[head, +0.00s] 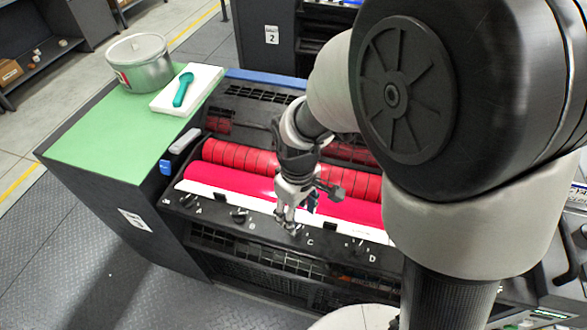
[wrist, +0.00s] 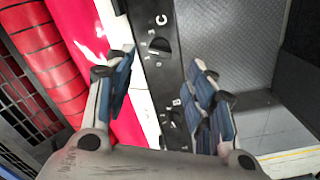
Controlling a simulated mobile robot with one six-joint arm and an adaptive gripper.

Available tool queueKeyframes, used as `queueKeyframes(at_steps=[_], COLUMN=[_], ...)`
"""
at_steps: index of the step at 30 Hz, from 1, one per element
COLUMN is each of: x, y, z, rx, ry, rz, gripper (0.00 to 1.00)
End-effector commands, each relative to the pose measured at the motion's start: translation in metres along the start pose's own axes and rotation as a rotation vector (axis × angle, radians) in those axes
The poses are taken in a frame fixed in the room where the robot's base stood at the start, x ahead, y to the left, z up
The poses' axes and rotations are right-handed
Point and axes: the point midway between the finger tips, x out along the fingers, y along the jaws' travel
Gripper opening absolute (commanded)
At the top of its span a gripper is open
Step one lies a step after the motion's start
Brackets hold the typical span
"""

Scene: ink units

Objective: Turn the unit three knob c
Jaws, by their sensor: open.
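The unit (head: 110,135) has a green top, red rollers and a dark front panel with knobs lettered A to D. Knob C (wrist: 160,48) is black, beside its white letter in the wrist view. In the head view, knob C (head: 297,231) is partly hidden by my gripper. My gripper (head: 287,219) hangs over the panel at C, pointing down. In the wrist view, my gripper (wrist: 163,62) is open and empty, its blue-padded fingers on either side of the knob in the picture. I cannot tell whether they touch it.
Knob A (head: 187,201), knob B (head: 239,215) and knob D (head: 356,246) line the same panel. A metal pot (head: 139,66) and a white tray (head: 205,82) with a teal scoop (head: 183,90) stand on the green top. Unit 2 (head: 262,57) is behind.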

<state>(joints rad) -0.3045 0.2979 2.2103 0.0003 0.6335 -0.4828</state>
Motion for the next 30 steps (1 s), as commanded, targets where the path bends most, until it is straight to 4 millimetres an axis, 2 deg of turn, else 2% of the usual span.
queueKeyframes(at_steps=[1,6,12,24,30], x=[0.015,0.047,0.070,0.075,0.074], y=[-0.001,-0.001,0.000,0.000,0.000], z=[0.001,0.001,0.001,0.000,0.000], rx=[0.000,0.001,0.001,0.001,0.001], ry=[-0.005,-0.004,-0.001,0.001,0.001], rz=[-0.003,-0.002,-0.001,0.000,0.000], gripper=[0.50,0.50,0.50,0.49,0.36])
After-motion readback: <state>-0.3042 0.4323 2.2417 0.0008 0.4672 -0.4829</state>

**INSTRUCTIONS FOR THE TASK**
Locate the line that contains "The poses are". Repeat it and every line after it, up to and including the final line, exactly.

**REPLY TO THE TASK**
The poses are taken in a frame fixed in the room where the robot's base stood at the start, x ahead, y to the left, z up
The poses' axes and rotations are right-handed
Point and axes: the point midway between the finger tips, x out along the fingers, y along the jaws' travel
Gripper opening absolute (commanded)
At the top of its span a gripper is open
Step one lies a step after the motion's start
Brackets hold the typical span
"""

Scene: ink units

Objective: Turn the unit three knob c
Jaws, by their sensor: open.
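The unit (head: 110,135) has a green top, red rollers and a dark front panel with knobs lettered A to D. Knob C (wrist: 160,48) is black, beside its white letter in the wrist view. In the head view, knob C (head: 297,231) is partly hidden by my gripper. My gripper (head: 287,219) hangs over the panel at C, pointing down. In the wrist view, my gripper (wrist: 163,62) is open and empty, its blue-padded fingers on either side of the knob in the picture. I cannot tell whether they touch it.
Knob A (head: 187,201), knob B (head: 239,215) and knob D (head: 356,246) line the same panel. A metal pot (head: 139,66) and a white tray (head: 205,82) with a teal scoop (head: 183,90) stand on the green top. Unit 2 (head: 262,57) is behind.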

<state>(joints rad) -0.3045 0.2979 2.2103 0.0003 0.6335 -0.4828</state>
Motion for the next 30 steps (1 s), as commanded, targets where the path bends most, until it is straight to 4 millimetres an axis, 2 deg of turn, else 2% of the usual span.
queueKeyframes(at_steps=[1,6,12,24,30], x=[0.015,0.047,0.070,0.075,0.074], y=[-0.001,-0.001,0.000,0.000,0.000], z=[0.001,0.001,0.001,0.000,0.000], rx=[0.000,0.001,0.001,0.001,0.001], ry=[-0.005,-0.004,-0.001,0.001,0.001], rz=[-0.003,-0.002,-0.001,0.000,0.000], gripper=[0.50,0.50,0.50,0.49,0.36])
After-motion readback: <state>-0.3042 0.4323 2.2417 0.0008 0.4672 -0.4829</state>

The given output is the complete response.